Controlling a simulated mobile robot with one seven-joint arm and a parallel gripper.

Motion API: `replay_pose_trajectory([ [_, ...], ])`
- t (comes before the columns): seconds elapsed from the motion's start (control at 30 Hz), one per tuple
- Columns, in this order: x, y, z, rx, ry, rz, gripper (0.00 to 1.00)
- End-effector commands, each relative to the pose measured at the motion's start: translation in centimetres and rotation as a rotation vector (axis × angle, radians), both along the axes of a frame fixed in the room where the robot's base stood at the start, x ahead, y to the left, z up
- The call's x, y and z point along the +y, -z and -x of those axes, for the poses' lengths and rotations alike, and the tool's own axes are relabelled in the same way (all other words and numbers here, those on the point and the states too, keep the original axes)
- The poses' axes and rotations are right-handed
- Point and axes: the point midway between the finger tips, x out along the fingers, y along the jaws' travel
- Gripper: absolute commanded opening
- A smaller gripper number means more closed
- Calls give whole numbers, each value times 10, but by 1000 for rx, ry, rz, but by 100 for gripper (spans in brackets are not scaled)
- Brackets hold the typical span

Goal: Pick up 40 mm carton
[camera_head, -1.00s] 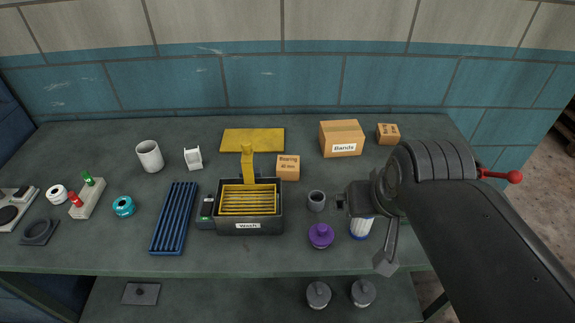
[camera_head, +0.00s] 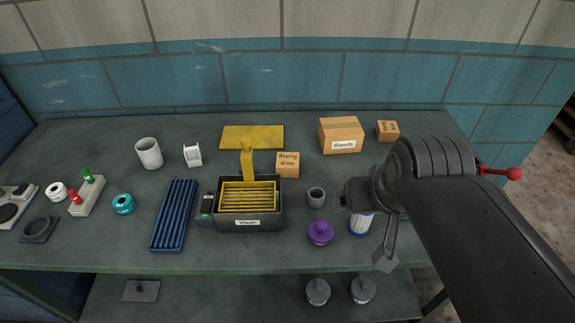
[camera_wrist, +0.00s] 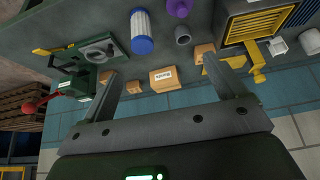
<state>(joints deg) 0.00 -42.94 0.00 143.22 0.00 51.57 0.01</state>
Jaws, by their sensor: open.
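The 40 mm carton (camera_head: 287,165) is a small brown box labelled "Bearing" on the bench, just right of the yellow upright on the wash bin. In the wrist view the carton (camera_wrist: 202,52) shows beside my right-hand finger, which may cover part of it. My gripper (camera_head: 339,202) is in front and to the right of the carton in the head view, apart from it, near a grey cup. In the wrist view my gripper (camera_wrist: 163,67) has its fingers wide apart with nothing between them.
The larger "Bands" box (camera_head: 341,135) stands right of the carton, with another small carton (camera_head: 387,131) beyond it. The black wash bin (camera_head: 250,224) is to the left. The grey cup (camera_head: 316,197), purple-topped item (camera_head: 320,232) and white-blue filter (camera_head: 360,225) stand near my gripper.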

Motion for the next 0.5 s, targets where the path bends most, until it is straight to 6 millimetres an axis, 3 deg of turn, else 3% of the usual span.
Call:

● Problem
Using the data above, extract exactly the lines from the one containing "- Brackets hold the typical span" through the one containing "<state>(joints deg) 0.00". Pictures are left out.

● Problem solution
- Brackets hold the typical span

Goal: Pick up 40 mm carton
[camera_head, -1.00s] 
[camera_head, +0.00s] 
[camera_wrist, +0.00s] 
<state>(joints deg) 0.00 -42.94 0.00 143.22 0.00 51.57 0.01</state>

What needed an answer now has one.